The Unexpected Consequence of Running a Business

by Lauren Schneidewind on January 8, 2016

A great deal of time and effort goes into deciding whether or not to run your own business. For myself, I thought I planned for everything, even knowing that I was planning for the unexpected. However, there was one consequence that caught me off guard. I was prepared to work hard, have cash flow concerns, and be prepared for the tough business decisions, but I was not aware of the personal journey I was embarking upon.

Self-Awareness

In my thirty some odd years on this earth, the past two years have been the most profound from an unexpected personal awareness standpoint. Quite honestly, I thought I had already done that. My early 20’s were learning about what not to do, my late twenty’s were spent finding what I wanted to do. My early thirty’s were learning to become content with my choices (not settling, just accepting what I am working for) and solidifying who I am as an individual. However, when I started this Entrepreneurial journey establishing LD Studios, I have had to become even more self-aware than I believed possible.

When making the day-to-day decisions, I come from the primary standpoint of a business owner that wants to remain in business. This means, I have to look really deep into what I can bring to the table every single day. I have to make personal assessments constantly, is this worth my time…effort…money…sanity…etc.…? I often contemplate, should I invest in learning this new skill or should I outsource this to someone more capable? I constantly have to look within myself and understand my strengths and weakness, truthfully. This skill is not about being right or wrong; it is about bringing the best to the table as all times. Sometimes this means I do not have a place at the table, which is okay.

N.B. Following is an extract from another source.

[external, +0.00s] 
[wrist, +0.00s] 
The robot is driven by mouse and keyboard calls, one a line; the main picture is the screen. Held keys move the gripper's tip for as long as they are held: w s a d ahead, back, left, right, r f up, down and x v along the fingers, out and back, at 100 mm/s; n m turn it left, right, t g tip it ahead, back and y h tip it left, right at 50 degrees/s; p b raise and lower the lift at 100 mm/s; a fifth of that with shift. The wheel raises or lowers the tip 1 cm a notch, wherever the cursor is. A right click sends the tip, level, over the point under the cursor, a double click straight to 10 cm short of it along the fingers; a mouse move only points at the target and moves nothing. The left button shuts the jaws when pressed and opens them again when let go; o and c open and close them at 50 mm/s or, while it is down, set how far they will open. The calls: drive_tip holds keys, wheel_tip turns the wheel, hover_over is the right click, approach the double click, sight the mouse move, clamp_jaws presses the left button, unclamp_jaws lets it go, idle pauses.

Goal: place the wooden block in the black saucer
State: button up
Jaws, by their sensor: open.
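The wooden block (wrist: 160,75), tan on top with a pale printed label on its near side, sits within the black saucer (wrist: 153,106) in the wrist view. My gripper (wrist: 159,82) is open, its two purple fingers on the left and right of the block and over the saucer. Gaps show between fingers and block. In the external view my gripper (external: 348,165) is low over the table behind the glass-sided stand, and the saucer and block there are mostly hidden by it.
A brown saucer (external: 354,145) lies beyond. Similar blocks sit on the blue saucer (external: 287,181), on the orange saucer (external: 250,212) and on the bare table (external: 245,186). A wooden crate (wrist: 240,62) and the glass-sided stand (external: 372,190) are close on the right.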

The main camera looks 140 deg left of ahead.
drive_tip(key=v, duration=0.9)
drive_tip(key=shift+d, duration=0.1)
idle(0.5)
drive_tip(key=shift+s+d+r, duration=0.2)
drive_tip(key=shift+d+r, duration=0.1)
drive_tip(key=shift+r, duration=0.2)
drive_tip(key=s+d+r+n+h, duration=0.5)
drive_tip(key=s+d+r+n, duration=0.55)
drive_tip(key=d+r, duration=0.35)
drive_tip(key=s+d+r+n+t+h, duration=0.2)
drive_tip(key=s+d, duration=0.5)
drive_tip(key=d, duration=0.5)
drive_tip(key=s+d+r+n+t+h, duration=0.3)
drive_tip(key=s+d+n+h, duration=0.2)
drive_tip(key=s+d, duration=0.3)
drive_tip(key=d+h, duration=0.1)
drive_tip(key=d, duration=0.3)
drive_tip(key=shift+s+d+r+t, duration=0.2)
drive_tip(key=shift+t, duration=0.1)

This takes strength and willpower to admit, Hey, maybe I am not as good as the person next to me. A wise beyond her years artist, Taylor Swift, once told her good friend, Selena Gomez, “if she believes she is the smartest one in the room, then she is in the wrong room.” This is true with running a business also, if we feel this way at any point, then we might need to change our mental location. Steve Jobs might argue with this concept, but I am not Steve Jobs. I am a small business owner that wants to not only remain in business, but also excel in my industry.

It has taken me many years to realize this, but I love not being the smartest person in the room. Being in this room would have made me sick to my stomach a few years ago, similar to how I feel now giving a speech to my peers. I used to feel the need to be the best at everything I did (For all of us that know this mentality, it is exhausting and never-ending). However, understanding and accepting who I am and what I am capable of created the confidence to be the dumbest one in the room and thrive.

By taking the time to truly understand who I am, what I can do and accepting that sometimes I don’t have what it takes, but I know someone that does, can be indispensible when running a business. At the end of the day, the thriving business is what is important, not me constantly trying to know everything or believing that I ever will. I have no doubt that LD Studios would continue to grow into a dream lifestyle business that lets me live in Roatan and dive at Coconut Tree Divers whenever I desire, all because I became more self-aware.

What was an unexpected consequence of your career? Disagree with what I have to say, let’s start a conversation!